[Instructions to follow]:
Repeat all the material exactly; pictures stay out of your copy.

[Provided information]:

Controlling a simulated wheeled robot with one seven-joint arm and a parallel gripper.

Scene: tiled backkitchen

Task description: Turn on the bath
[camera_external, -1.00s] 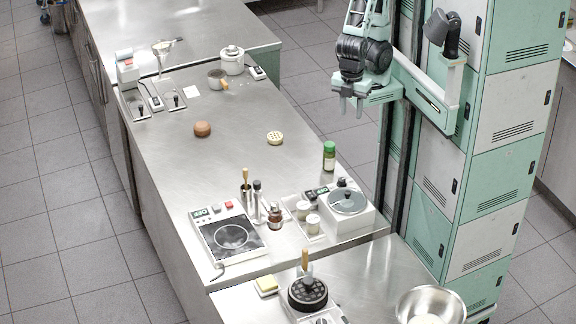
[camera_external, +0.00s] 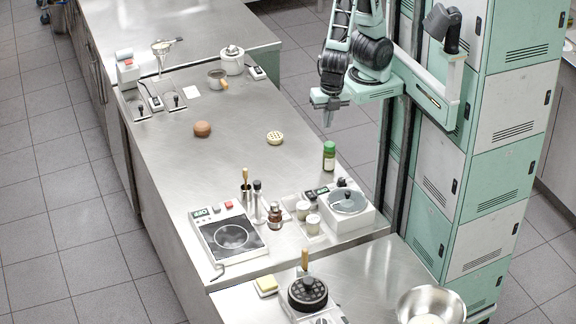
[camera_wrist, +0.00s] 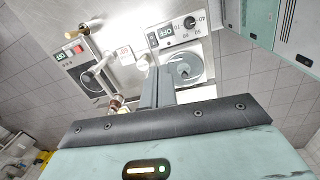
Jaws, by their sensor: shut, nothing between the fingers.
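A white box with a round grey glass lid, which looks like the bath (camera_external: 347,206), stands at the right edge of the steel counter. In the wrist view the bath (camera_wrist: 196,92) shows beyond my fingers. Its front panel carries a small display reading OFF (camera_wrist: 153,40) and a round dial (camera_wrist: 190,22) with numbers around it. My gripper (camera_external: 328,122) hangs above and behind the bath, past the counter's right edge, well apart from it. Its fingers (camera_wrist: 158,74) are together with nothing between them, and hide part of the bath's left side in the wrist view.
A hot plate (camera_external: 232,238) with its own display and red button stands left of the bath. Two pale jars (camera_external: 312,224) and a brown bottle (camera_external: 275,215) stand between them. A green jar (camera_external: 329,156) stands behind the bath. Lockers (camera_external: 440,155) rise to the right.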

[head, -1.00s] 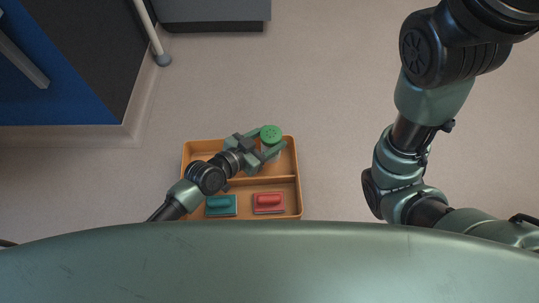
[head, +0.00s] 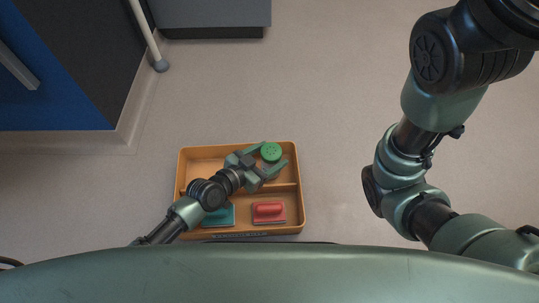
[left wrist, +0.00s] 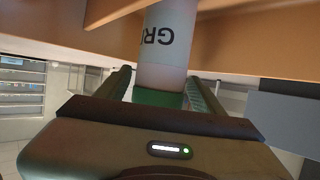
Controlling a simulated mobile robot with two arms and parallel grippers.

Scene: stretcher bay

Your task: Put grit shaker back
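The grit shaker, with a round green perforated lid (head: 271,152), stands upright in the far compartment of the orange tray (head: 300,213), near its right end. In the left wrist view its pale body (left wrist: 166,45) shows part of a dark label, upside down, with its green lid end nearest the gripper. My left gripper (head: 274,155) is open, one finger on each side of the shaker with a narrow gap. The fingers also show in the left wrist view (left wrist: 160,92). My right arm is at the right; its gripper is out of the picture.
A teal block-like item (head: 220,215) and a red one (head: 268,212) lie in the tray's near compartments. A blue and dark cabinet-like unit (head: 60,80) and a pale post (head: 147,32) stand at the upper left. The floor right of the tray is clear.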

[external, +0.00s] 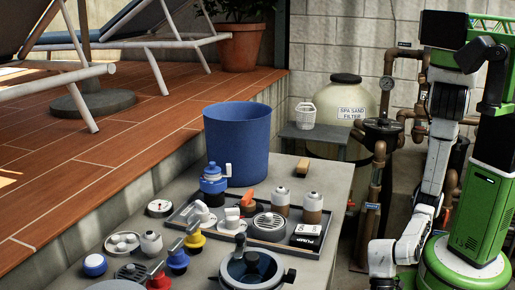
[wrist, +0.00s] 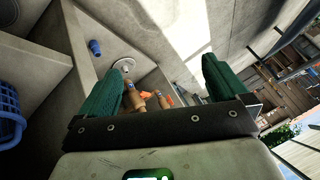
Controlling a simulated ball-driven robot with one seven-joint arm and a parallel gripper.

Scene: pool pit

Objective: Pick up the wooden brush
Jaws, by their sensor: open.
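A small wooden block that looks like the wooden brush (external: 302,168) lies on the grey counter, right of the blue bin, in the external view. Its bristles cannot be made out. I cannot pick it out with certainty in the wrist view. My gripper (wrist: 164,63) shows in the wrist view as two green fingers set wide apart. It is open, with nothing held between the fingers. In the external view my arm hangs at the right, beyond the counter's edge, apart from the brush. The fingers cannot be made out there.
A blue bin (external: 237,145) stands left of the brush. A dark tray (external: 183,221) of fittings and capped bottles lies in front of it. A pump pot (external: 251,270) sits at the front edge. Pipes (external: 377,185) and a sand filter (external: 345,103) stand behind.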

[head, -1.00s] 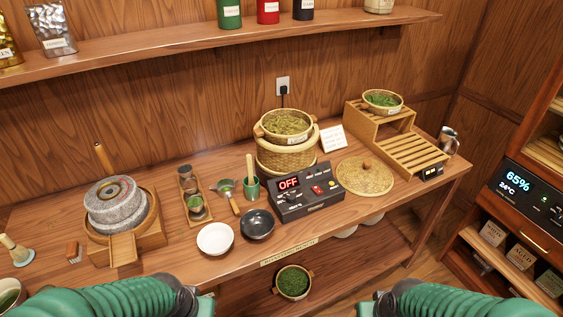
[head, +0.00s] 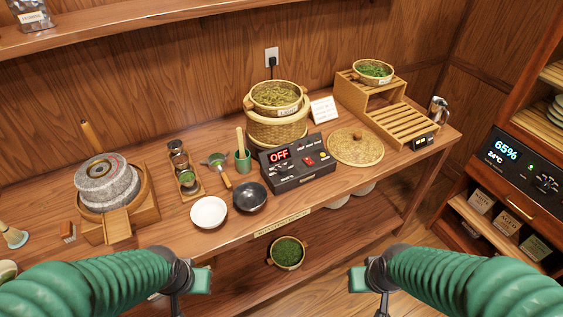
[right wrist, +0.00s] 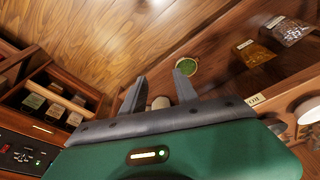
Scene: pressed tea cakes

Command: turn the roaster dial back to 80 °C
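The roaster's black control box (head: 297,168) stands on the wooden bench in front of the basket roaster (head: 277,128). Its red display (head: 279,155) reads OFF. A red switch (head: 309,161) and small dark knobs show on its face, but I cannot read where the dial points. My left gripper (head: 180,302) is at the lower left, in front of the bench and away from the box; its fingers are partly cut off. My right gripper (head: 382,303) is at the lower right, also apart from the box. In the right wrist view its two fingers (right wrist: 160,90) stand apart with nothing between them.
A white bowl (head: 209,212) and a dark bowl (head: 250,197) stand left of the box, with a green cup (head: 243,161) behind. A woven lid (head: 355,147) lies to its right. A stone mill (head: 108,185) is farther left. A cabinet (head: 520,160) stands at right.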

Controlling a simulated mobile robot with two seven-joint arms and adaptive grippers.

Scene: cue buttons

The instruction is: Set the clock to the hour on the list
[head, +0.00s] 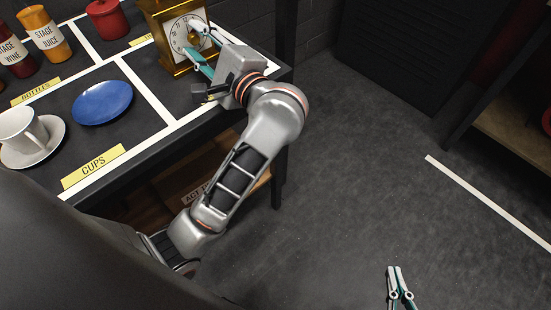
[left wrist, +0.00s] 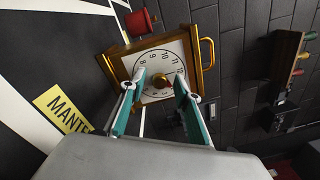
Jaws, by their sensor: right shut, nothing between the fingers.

[Answer for the task]:
Controlling a simulated wheeled robot with one seven-joint arm and a parallel gripper.

Scene: tiled backkitchen

Task description: Turn on the bath
[camera_external, -1.00s] 
[camera_external, +0.00s] 
[camera_wrist, +0.00s] 
Jaws, by their sensor: shut, nothing between the fingers.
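A white box with a round grey glass lid, which looks like the bath (camera_external: 347,206), stands at the right edge of the steel counter. In the wrist view the bath (camera_wrist: 196,92) shows beyond my fingers. Its front panel carries a small display reading OFF (camera_wrist: 153,40) and a round dial (camera_wrist: 190,22) with numbers around it. My gripper (camera_external: 328,122) hangs above and behind the bath, past the counter's right edge, well apart from it. Its fingers (camera_wrist: 158,74) are together with nothing between them, and hide part of the bath's left side in the wrist view.
A hot plate (camera_external: 232,238) with its own display and red button stands left of the bath. Two pale jars (camera_external: 312,224) and a brown bottle (camera_external: 275,215) stand between them. A green jar (camera_external: 329,156) stands behind the bath. Lockers (camera_external: 440,155) rise to the right.

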[head, -1.00s] 
[head, +0.00s] 
[left wrist, +0.00s] 
Controlling a simulated mobile robot with two arms and parallel grippers.

Scene: stretcher bay

Your task: Put grit shaker back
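The grit shaker, with a round green perforated lid (head: 271,152), stands upright in the far compartment of the orange tray (head: 300,213), near its right end. In the left wrist view its pale body (left wrist: 166,45) shows part of a dark label, upside down, with its green lid end nearest the gripper. My left gripper (head: 274,155) is open, one finger on each side of the shaker with a narrow gap. The fingers also show in the left wrist view (left wrist: 160,92). My right arm is at the right; its gripper is out of the picture.
A teal block-like item (head: 220,215) and a red one (head: 268,212) lie in the tray's near compartments. A blue and dark cabinet-like unit (head: 60,80) and a pale post (head: 147,32) stand at the upper left. The floor right of the tray is clear.

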[external, +0.00s] 
[wrist, +0.00s] 
Controlling a simulated ball-driven robot with one seven-joint arm and a parallel gripper.

Scene: pool pit

Objective: Pick up the wooden brush
Jaws, by their sensor: open.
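A small wooden block that looks like the wooden brush (external: 302,168) lies on the grey counter, right of the blue bin, in the external view. Its bristles cannot be made out. I cannot pick it out with certainty in the wrist view. My gripper (wrist: 164,63) shows in the wrist view as two green fingers set wide apart. It is open, with nothing held between the fingers. In the external view my arm hangs at the right, beyond the counter's edge, apart from the brush. The fingers cannot be made out there.
A blue bin (external: 237,145) stands left of the brush. A dark tray (external: 183,221) of fittings and capped bottles lies in front of it. A pump pot (external: 251,270) sits at the front edge. Pipes (external: 377,185) and a sand filter (external: 345,103) stand behind.

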[head, -1.00s] 
[head, +0.00s] 
[right wrist, +0.00s] 
Scene: pressed tea cakes

Command: turn the roaster dial back to 80 °C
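The roaster's black control box (head: 297,168) stands on the wooden bench in front of the basket roaster (head: 277,128). Its red display (head: 279,155) reads OFF. A red switch (head: 309,161) and small dark knobs show on its face, but I cannot read where the dial points. My left gripper (head: 180,302) is at the lower left, in front of the bench and away from the box; its fingers are partly cut off. My right gripper (head: 382,303) is at the lower right, also apart from the box. In the right wrist view its two fingers (right wrist: 160,90) stand apart with nothing between them.
A white bowl (head: 209,212) and a dark bowl (head: 250,197) stand left of the box, with a green cup (head: 243,161) behind. A woven lid (head: 355,147) lies to its right. A stone mill (head: 108,185) is farther left. A cabinet (head: 520,160) stands at right.

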Controlling a simulated mobile robot with two seven-joint arms and adaptive grippers.

Scene: cue buttons

The instruction is: Set the clock to the hour on the list
[head, +0.00s] 
[left wrist, +0.00s] 
Jaws, by their sensor: right shut, nothing between the fingers.

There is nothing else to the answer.